Aim of the task>
From the listing below, pull out every line where the string "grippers" appears.

Material for this exercise>
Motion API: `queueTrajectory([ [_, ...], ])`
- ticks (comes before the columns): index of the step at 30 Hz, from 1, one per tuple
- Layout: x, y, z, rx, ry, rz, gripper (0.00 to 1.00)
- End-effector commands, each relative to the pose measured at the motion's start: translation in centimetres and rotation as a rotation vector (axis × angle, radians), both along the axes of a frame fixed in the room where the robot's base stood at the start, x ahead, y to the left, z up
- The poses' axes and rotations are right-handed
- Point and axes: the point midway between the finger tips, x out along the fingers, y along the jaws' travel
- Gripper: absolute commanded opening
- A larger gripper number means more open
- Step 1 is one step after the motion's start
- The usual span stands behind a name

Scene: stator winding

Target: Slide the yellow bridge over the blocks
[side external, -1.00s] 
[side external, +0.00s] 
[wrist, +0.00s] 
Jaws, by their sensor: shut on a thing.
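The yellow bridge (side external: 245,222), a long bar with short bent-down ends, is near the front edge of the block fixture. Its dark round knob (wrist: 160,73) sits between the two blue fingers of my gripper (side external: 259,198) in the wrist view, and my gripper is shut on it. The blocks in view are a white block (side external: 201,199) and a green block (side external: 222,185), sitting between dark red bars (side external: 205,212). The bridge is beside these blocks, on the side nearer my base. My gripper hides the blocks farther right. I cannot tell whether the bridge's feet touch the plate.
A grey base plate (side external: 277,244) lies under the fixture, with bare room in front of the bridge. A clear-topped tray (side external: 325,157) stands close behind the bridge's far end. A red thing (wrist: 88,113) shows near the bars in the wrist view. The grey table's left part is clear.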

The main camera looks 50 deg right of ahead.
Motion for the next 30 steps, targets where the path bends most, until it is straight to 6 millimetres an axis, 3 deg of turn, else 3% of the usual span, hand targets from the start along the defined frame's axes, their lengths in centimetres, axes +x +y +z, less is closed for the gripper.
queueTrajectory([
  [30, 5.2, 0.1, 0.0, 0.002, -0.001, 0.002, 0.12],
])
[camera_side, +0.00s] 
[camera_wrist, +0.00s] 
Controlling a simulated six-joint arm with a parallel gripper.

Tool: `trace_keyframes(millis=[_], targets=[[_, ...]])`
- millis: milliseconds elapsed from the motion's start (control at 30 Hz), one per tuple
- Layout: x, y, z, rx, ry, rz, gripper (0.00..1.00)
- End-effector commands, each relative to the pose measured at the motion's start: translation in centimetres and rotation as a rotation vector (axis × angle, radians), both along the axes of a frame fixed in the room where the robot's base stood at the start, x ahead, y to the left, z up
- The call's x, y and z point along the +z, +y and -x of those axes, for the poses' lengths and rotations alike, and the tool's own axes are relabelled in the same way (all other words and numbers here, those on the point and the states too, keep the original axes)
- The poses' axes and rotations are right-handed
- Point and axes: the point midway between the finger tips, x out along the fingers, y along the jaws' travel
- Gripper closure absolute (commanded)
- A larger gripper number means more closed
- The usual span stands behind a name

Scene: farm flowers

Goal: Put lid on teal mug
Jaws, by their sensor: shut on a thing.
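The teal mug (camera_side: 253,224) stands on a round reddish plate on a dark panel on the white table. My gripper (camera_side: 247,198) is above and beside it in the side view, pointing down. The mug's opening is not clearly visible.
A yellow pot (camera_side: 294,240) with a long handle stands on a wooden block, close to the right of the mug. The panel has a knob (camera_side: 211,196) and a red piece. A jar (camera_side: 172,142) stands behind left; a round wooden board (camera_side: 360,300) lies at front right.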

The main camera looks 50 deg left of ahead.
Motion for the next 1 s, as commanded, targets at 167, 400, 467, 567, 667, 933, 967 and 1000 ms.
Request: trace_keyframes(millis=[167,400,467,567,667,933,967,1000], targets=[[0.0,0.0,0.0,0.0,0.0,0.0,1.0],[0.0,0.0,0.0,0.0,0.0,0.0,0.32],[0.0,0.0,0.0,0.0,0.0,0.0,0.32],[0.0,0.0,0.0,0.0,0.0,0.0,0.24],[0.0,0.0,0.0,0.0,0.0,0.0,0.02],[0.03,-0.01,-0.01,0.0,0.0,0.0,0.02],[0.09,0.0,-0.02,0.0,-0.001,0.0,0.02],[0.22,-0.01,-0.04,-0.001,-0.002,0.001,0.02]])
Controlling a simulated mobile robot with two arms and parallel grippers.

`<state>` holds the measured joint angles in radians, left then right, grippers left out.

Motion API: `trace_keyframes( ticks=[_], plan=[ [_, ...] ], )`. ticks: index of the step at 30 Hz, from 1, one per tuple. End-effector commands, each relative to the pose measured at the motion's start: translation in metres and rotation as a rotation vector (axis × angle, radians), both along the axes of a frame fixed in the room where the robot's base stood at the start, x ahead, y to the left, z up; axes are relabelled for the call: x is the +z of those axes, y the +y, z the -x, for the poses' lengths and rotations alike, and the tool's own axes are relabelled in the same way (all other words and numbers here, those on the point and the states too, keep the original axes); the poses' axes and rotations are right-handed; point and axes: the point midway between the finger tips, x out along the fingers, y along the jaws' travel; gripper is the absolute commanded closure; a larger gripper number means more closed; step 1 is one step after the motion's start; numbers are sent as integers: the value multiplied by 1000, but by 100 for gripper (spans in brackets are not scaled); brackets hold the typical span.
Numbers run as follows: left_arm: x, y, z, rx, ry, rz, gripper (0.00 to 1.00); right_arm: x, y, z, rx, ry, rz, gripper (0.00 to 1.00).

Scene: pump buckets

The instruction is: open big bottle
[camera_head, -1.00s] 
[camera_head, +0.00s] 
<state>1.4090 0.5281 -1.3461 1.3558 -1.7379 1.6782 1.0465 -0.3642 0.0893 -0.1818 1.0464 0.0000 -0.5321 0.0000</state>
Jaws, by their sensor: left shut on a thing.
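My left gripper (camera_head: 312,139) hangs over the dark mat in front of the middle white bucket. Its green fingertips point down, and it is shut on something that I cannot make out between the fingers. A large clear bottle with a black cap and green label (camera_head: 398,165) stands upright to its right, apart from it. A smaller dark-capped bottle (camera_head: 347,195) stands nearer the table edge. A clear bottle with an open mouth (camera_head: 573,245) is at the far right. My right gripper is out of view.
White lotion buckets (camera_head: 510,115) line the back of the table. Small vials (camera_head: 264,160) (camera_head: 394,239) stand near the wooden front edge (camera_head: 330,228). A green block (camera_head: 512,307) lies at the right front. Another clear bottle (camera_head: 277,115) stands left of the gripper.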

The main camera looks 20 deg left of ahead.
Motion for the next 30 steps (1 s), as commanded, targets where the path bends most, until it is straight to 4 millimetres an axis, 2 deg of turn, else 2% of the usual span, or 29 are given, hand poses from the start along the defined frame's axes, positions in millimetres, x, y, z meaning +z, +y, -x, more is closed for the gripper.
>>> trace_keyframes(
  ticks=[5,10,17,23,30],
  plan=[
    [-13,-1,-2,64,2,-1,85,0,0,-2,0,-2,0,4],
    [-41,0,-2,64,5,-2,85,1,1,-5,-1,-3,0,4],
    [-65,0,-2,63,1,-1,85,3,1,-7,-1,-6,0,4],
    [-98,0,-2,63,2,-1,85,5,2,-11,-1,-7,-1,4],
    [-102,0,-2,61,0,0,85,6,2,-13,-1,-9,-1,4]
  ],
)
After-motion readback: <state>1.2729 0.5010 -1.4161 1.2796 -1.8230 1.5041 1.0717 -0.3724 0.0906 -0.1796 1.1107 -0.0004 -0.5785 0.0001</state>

Reply>
Controlling a simulated mobile robot with two arms and parallel grippers.
`<state>` holds the measured joint angles in radians, left then right, grippers left out.

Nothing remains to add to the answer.